En une décennie, Karukinka est passée d’une marche solitaire en Terre de Feu à une organisation reconnue, dotée d’un navire océanique  et d’un agenda scientifique‐artistique Nord/Sud. Son originalité tient au tissage constant de trois fils : la recherche empirique, la création partagée et le soutien concret aux peuples autochtones.

La trajectoire de Karukinka démontre qu’une ONG de taille modeste peut faire levier à l’échelle globale en associant navigation indépendante, réseaux académiques et échanges culturels. Les projets « Voces de las abuelas » et « Cartographie autochtone » ouvrent désormais un second cycle : celui de la transmission des savoirs indigènes et de la co-construction d’une mémoire vivante entre Karukinka et les communautés du grand Sud.

Karukinka, ce n’est pas seulement une traversée, une association ou un projet. C’est un rêve réalisé à plusieurs, à la croisée des disciplines, des générations, des langues et des pensées. Un espace de respiration, d’expédition, de réparation… un appel à habiter poétiquement le monde, à ne plus séparer savoir et mystère, ni science et bienveillance.

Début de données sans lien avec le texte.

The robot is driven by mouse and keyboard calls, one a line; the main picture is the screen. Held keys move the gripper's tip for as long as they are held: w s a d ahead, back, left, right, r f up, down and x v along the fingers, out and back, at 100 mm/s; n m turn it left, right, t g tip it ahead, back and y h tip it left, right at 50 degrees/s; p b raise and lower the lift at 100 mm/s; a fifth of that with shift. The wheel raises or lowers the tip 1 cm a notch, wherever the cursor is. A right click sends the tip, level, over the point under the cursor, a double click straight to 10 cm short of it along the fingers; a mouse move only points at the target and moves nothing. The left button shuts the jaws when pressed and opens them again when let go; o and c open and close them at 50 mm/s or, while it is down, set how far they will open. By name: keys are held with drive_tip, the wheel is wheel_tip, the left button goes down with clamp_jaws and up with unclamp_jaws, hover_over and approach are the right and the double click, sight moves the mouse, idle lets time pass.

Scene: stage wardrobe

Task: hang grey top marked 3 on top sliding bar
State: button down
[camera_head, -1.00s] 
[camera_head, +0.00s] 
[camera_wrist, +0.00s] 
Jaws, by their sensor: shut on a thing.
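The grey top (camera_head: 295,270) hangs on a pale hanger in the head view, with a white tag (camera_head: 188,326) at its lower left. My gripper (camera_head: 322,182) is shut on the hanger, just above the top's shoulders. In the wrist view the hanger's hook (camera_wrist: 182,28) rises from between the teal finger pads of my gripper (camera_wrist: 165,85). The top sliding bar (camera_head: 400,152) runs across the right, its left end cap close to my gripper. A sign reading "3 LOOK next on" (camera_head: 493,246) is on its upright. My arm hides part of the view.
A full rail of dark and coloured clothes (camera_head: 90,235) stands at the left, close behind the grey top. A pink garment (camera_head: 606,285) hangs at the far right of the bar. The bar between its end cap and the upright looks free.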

Karukinka, c’est finalement une aventure partagée où la science se nourrit de l’humain, où l’humain se redécouvre par la science. C’est un espace où l’on vient apprendre, transmettre, s’étonner, et repartir — différent, mais le cœur plus vaste, fort de nouvelles amitiés, d’un savoir reçu… et de la certitude que la vraie découverte, c’est la rencontre.